§ **Short task**: Using the listing below, set down each line from the line containing "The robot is" through the line containing "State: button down", both ends included, exactly and with nothing added.

§ **Raw data**:
★ ★ ★ ★ ★
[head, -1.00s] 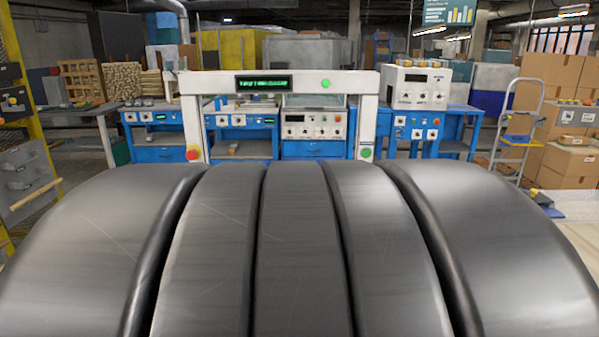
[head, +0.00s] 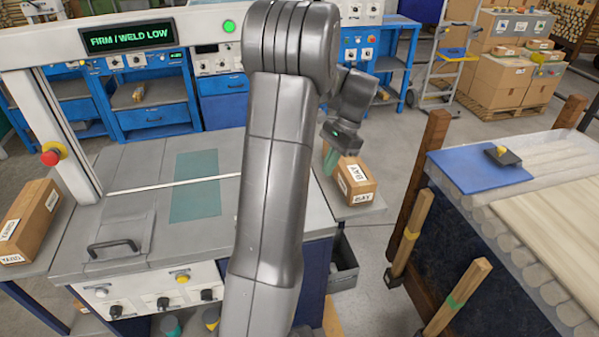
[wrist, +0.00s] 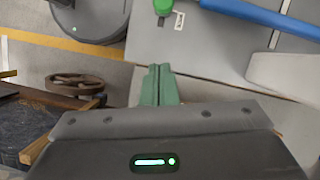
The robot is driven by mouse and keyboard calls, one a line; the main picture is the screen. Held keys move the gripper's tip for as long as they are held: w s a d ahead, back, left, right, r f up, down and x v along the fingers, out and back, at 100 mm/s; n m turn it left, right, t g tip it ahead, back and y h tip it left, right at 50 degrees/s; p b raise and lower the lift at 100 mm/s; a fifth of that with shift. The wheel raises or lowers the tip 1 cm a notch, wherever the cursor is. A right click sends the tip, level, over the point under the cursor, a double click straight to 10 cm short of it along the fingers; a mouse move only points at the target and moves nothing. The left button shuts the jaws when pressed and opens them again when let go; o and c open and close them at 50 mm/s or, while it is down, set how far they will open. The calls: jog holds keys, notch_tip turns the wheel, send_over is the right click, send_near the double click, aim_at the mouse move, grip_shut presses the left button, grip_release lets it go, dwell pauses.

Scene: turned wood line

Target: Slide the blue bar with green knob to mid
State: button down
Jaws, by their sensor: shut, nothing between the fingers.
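My gripper (head: 330,160) is raised above the right side of the machine, near a carton. Its green fingers are together and empty; they also show in the wrist view (wrist: 160,84). A blue bar (wrist: 262,16) crosses the top right of the wrist view, running off the edge. A green knob (wrist: 163,5) is cut by the top edge, left of the bar, apart from my fingers. I cannot tell whether knob and bar are joined. In the head view I cannot make out the blue bar; my arm covers part of the machine.
The grey machine top (head: 130,205) has a dark handle (head: 112,247) and a screen (head: 127,38) reading "FIRM / WELD LOW". Cartons stand left (head: 30,222) and right (head: 352,180). A roller table (head: 530,210) with wooden posts is at right. Open floor lies between.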

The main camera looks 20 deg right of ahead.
★ ★ ★ ★ ★
§ **The reply**:
The robot is driven by mouse and keyboard calls, one a line; the main picture is the screen. Held keys move the gripper's tip for as long as they are held: w s a d ahead, back, left, right, r f up, down and x v along the fingers, out and back, at 100 mm/s; n m turn it left, right, t g tip it ahead, back and y h tip it left, right at 50 degrees/s; p b raise and lower the lift at 100 mm/s; a fifth of that with shift. The wheel raises or lowers the tip 1 cm a notch, wherever the cursor is. A right click sends the tip, level, over the point under the cursor, a double click straight to 10 cm short of it along the fingers; a mouse move only points at the target and moves nothing. The left button shuts the jaws when pressed and opens them again when let go; o and c open and close them at 50 mm/s or, while it is down, set how far they will open. The calls: jog holds keys, notch_tip turns the wheel, send_over is the right click, send_near the double click, aim_at the mouse move, grip_shut presses the left button, grip_release lets it go, dwell pauses.

Scene: turned wood line

Target: Slide the blue bar with green knob to mid
State: button down

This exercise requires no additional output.